Transformasi tatanan internasional pada pertengahan dekade kedua abad ke-21 tidak lagi didefinisikan oleh batas-batas geografis tradisional seperti pembagian Timur versus Barat yang mewarnai era Perang Dingin. Sebaliknya, dunia saat ini sedang mengalami restrukturisasi mendalam yang berbasis pada sistem pemerintahan dan filosofi ideologis, di mana persaingan antara model demokrasi liberal dan model stabilitas otoriter menjadi determinan utama dalam kebijakan luar negeri, aliansi militer, dan integrasi ekonomi global. Fragmentasi ini menciptakan realitas di mana negara-negara tidak lagi dikelompokkan berdasarkan lokasi mereka di peta, melainkan berdasarkan cara mereka mengelola kekuasaan domestik dan bagaimana mereka memandang aturan internasional yang ada.

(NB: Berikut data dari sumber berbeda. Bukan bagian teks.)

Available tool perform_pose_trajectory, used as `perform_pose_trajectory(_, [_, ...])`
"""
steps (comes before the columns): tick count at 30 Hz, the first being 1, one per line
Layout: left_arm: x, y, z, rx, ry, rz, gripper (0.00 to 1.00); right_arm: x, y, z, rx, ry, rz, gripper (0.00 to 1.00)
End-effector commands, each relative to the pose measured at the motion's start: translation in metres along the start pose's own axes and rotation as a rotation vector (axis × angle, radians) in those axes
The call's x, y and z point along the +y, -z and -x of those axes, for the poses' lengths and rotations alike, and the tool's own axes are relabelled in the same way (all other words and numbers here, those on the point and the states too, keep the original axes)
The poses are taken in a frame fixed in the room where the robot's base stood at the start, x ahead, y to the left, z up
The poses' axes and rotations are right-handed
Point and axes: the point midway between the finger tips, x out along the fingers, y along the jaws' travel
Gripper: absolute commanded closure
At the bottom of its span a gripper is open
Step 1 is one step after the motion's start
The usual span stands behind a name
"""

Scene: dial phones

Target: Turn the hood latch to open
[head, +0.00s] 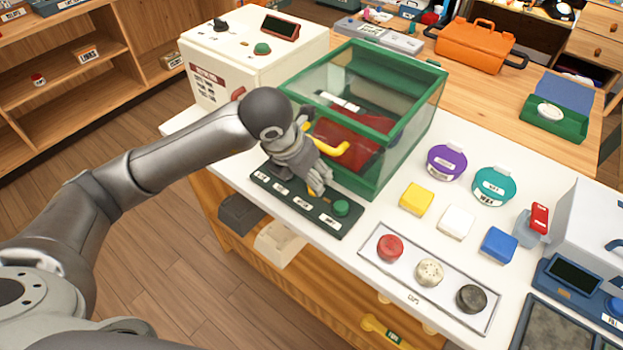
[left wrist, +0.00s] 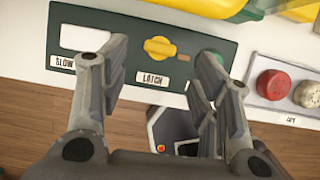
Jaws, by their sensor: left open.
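The hood (head: 400,125) is a clear box with a green frame on the white counter, with a yellow handle (head: 335,147) and a dark red thing inside. In front of it lies a dark green control panel (head: 265,182). In the left wrist view the panel (left wrist: 120,30) carries a yellow knob (left wrist: 159,48) above a label reading LATCH; its bar lies roughly level across the picture.
A green button (head: 341,208) sits at the panel's right end. A plate with red, cream and black buttons (head: 430,273) lies to the right, with yellow, white and blue blocks (head: 456,222) behind it. A white box (head: 240,50) stands left of the hood.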

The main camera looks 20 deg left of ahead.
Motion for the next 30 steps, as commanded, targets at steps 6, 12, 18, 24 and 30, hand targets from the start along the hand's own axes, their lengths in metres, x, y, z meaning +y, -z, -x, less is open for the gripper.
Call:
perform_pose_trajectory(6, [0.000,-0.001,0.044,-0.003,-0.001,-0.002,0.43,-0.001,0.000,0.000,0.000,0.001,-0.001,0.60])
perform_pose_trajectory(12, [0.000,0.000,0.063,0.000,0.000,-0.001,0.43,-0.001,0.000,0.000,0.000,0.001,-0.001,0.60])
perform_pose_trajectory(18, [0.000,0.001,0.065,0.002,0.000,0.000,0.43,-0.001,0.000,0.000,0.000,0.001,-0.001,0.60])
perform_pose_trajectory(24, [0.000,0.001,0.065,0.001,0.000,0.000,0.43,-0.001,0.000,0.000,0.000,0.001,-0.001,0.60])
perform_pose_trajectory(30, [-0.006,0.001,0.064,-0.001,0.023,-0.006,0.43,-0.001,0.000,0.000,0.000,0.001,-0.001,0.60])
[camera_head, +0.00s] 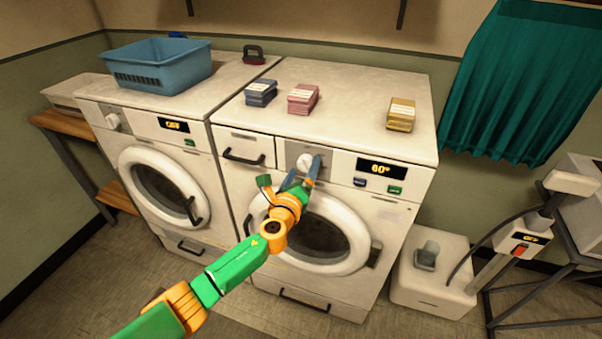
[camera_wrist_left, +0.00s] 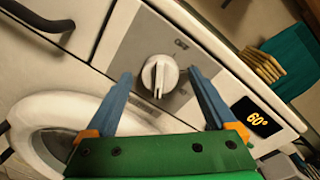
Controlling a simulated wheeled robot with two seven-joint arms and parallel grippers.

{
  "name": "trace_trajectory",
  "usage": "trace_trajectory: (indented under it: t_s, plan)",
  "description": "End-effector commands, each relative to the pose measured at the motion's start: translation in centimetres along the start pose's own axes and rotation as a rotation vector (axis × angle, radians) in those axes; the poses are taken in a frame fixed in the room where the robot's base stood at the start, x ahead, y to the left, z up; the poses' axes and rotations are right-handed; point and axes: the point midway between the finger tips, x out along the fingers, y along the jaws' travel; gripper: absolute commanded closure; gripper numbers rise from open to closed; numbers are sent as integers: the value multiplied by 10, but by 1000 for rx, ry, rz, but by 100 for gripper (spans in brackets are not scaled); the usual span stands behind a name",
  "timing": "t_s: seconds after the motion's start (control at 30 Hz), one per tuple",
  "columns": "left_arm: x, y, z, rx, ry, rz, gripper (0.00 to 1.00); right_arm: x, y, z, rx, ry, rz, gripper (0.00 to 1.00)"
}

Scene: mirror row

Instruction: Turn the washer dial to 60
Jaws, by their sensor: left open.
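The washer (camera_head: 330,194) on the right has a white dial (camera_head: 304,163) on a grey panel at its upper front. The display (camera_head: 381,169) beside the dial reads 60°. My left gripper (camera_head: 305,172) is in front of the dial with its fingers open. In the left wrist view the dial (camera_wrist_left: 160,75) stands between the two blue fingertips (camera_wrist_left: 159,76), with a gap on each side. The dial's ridge is near upright in that view, and an OFF mark shows above it. The wrist view display (camera_wrist_left: 255,117) also reads 60°. My right gripper is not in view.
A second washer (camera_head: 160,122) with a blue basket (camera_head: 160,63) on top stands at the left. Blue, pink and yellow boxes (camera_head: 401,114) lie on the right washer's top. A drawer handle (camera_head: 244,157) juts out left of the dial.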

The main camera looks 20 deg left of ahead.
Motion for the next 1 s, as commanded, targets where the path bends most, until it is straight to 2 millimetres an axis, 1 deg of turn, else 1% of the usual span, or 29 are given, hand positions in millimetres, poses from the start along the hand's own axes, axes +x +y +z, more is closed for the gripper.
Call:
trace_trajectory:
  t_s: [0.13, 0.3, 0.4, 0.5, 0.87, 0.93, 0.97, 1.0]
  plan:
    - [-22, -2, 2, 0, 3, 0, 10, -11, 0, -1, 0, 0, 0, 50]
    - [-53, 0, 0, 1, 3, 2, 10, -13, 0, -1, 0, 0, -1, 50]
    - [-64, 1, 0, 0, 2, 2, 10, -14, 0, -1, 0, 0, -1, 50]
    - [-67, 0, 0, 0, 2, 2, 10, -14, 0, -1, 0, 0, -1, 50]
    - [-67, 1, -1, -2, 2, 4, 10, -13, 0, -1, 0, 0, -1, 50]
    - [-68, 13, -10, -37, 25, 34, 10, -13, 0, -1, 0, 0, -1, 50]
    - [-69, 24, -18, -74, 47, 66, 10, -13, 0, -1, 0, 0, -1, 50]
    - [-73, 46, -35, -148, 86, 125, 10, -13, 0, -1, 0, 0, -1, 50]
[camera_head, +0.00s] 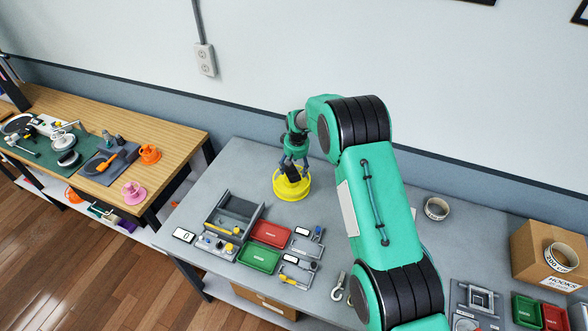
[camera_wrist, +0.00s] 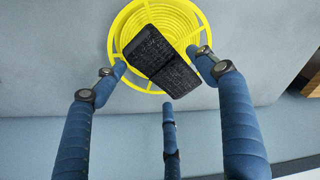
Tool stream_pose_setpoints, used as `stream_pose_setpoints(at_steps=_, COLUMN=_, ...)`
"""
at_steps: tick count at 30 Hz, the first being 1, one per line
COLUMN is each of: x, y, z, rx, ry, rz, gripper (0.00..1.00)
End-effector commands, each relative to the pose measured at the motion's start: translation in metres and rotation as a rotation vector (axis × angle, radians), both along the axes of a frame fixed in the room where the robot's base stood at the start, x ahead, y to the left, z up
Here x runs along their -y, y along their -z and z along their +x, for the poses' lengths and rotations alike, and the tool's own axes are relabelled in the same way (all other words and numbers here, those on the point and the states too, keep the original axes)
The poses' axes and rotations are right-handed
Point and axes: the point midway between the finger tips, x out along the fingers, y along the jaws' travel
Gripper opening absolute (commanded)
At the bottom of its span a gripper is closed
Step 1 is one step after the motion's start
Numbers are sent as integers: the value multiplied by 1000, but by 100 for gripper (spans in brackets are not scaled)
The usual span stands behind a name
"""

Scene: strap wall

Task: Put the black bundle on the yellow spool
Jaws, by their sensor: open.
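The yellow spool (camera_head: 291,190) stands on the grey table in the head view, under my gripper. The black bundle (camera_head: 292,173) shows at its middle, just below my fingers. In the wrist view the black bundle (camera_wrist: 160,60) lies tilted across the ringed top of the yellow spool (camera_wrist: 190,15), with its lower end reaching past the near rim. My gripper (camera_wrist: 162,78) is open, its blue fingers spread on both sides of the bundle and one finger below it. The fingers look apart from the bundle. Whether the bundle rests fully on the spool is hard to tell.
A grey bin (camera_head: 231,219), a red tray (camera_head: 271,233) and a green tray (camera_head: 259,256) stand in front of the spool. A tape roll (camera_head: 437,208) and a cardboard box (camera_head: 545,250) are at the right. The table left of the spool is clear.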

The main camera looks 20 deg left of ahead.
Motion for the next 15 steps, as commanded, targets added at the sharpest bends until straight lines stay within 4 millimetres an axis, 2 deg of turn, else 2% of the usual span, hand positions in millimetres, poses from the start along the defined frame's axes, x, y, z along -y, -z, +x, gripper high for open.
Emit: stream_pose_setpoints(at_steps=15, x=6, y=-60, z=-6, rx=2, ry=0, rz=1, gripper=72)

Munculnya blok-blok ideologis baru ini terjadi di tengah fenomena “gelombang ketiga otokratisasi” yang sedang meningkat pesat di seluruh dunia. Data menunjukkan bahwa untuk pertama kalinya dalam lebih dari dua dekade, jumlah negara otokrasi kini melampaui jumlah negara demokrasi, dengan 91 negara berada di bawah kendali otoriter dibandingkan dengan 88 negara demokrasi pada tahun 2024. Pergeseran ini bukan sekadar statistik, melainkan mencerminkan perubahan fundamental dalam distribusi kekuasaan ekonomi dan politik global, di mana negara-negara demokrasi kini memegang pangsa kekuatan ekonomi terendah dalam lebih dari 50 tahun terakhir. Keadaan ini memberikan ruang bagi poros baru yang sering disebut sebagai “axis of upheaval” atau poros pergolakan, yang terdiri dari China, Rusia, Iran, dan Korea Utara, untuk secara aktif menantang tatanan internasional yang didominasi Barat dan menawarkan model pembangunan alternatif yang memprioritaskan stabilitas rezim di atas kebebasan individu.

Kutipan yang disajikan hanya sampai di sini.